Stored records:
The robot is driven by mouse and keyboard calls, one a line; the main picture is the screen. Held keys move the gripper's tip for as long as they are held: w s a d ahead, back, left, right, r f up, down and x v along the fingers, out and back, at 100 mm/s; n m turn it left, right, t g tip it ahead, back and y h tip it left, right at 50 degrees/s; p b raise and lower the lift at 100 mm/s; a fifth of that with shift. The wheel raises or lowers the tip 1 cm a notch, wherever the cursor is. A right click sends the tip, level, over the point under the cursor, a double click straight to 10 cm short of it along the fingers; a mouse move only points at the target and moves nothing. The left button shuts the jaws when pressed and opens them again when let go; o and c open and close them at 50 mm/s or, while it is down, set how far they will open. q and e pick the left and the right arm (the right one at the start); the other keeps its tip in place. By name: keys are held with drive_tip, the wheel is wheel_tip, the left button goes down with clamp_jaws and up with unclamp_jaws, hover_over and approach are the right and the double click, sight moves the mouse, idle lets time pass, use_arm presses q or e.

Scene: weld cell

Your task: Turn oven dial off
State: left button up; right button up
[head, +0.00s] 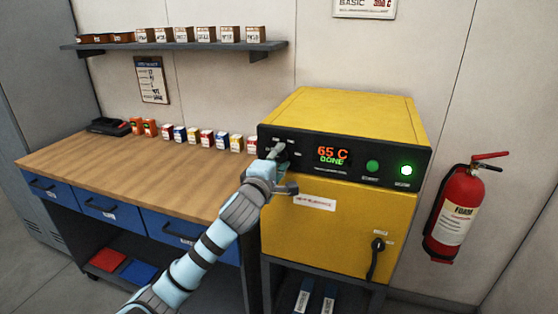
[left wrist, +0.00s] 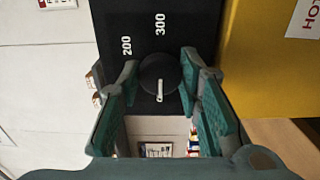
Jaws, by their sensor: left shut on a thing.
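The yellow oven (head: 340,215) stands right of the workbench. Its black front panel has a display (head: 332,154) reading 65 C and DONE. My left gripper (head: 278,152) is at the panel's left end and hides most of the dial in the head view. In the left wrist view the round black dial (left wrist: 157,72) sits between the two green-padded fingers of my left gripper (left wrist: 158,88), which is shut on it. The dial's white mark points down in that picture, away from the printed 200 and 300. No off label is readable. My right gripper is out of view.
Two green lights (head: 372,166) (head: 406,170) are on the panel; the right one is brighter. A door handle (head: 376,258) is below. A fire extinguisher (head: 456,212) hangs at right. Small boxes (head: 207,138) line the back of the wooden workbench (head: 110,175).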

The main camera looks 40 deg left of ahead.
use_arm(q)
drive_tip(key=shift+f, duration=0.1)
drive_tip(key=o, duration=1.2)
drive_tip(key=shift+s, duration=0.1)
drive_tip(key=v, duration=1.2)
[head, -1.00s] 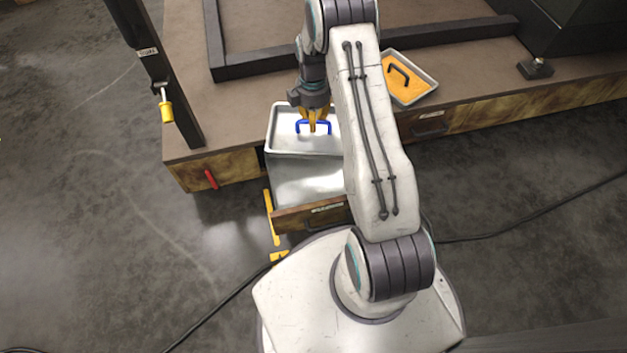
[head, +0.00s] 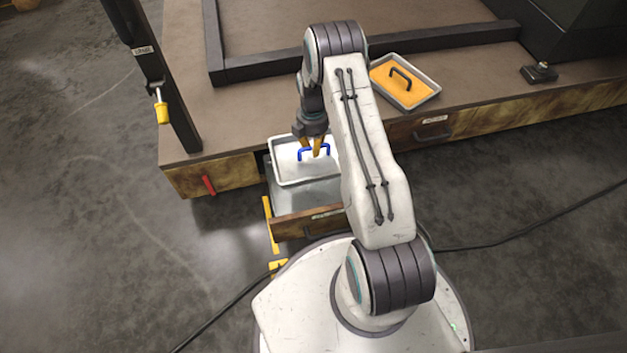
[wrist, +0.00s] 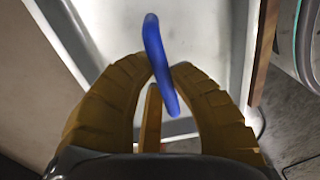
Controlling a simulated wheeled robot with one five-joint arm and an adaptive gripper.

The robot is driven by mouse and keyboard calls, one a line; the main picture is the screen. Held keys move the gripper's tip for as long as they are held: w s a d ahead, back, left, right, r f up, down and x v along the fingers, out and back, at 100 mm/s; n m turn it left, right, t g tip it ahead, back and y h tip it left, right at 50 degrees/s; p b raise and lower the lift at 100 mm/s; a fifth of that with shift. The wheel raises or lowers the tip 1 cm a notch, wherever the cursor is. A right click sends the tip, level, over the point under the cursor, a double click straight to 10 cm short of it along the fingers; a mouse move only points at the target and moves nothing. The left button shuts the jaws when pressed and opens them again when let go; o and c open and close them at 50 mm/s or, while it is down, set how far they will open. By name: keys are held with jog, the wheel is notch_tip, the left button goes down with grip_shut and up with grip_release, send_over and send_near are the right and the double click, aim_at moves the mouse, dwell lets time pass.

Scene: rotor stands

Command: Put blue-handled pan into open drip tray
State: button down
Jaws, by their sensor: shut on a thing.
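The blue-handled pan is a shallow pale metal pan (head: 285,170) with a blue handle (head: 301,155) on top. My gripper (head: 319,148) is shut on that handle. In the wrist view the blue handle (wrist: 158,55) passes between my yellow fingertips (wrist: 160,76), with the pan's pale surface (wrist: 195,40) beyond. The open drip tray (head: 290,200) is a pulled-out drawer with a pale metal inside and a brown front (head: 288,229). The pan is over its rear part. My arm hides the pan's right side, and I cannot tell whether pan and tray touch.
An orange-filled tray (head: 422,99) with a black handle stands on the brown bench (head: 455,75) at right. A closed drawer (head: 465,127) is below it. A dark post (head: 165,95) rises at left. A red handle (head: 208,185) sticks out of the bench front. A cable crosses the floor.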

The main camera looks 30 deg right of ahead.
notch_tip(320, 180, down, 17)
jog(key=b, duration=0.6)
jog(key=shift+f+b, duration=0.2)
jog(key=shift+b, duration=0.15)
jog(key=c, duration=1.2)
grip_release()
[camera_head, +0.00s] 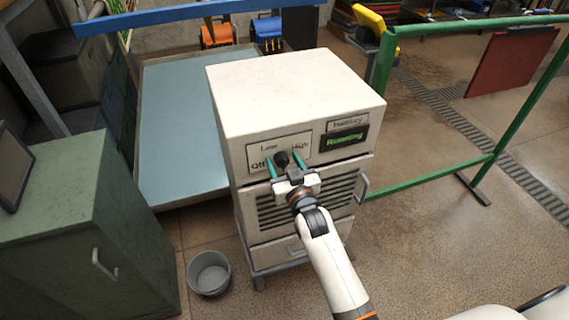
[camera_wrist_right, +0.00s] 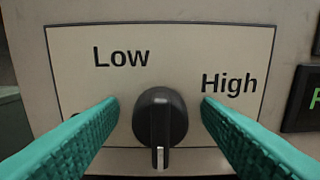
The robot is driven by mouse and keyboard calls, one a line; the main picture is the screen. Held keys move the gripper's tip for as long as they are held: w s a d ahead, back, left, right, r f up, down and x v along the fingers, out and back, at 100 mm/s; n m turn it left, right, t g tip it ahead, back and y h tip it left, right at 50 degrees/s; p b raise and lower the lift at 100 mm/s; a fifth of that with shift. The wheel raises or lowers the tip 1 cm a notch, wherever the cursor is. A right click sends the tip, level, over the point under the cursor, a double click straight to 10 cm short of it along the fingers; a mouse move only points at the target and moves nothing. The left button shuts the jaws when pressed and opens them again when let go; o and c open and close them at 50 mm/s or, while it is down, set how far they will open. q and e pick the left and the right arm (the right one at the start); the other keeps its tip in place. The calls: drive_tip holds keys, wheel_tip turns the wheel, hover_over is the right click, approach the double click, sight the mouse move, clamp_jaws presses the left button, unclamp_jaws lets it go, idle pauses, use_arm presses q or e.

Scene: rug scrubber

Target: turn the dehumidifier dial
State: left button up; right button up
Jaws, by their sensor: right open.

→ What is expected:
Write out every line of the listing that holds the word "Scene".

→ Response for this exercise:
Scene: weld cell
Scene: rotor stands
Scene: rug scrubber

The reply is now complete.